"""

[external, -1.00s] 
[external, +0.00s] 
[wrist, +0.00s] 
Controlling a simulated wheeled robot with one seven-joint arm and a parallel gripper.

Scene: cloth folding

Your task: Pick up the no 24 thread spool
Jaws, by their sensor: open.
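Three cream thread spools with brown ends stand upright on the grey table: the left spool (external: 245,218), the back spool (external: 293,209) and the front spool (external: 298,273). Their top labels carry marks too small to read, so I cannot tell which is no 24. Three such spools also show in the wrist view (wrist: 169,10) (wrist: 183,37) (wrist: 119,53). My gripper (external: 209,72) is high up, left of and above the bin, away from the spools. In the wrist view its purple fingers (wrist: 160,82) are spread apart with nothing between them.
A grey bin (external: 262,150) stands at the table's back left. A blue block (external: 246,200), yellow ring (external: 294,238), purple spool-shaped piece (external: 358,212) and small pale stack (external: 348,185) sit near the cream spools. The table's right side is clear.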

"""

> **AIM OF THE EXERCISE**: Transcribe all lines as written.

> **TASK RESPONSE**:
[external, -1.00s] 
[external, +0.00s] 
[wrist, +0.00s] 
Controlling a simulated wheeled robot with one seven-joint arm and a parallel gripper.

Scene: cloth folding

Your task: Pick up the no 24 thread spool
Jaws, by their sensor: open.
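Three cream thread spools with brown ends stand upright on the grey table: the left spool (external: 245,218), the back spool (external: 293,209) and the front spool (external: 298,273). Their top labels carry marks too small to read, so I cannot tell which is no 24. Three such spools also show in the wrist view (wrist: 169,10) (wrist: 183,37) (wrist: 119,53). My gripper (external: 209,72) is high up, left of and above the bin, away from the spools. In the wrist view its purple fingers (wrist: 160,82) are spread apart with nothing between them.
A grey bin (external: 262,150) stands at the table's back left. A blue block (external: 246,200), yellow ring (external: 294,238), purple spool-shaped piece (external: 358,212) and small pale stack (external: 348,185) sit near the cream spools. The table's right side is clear.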

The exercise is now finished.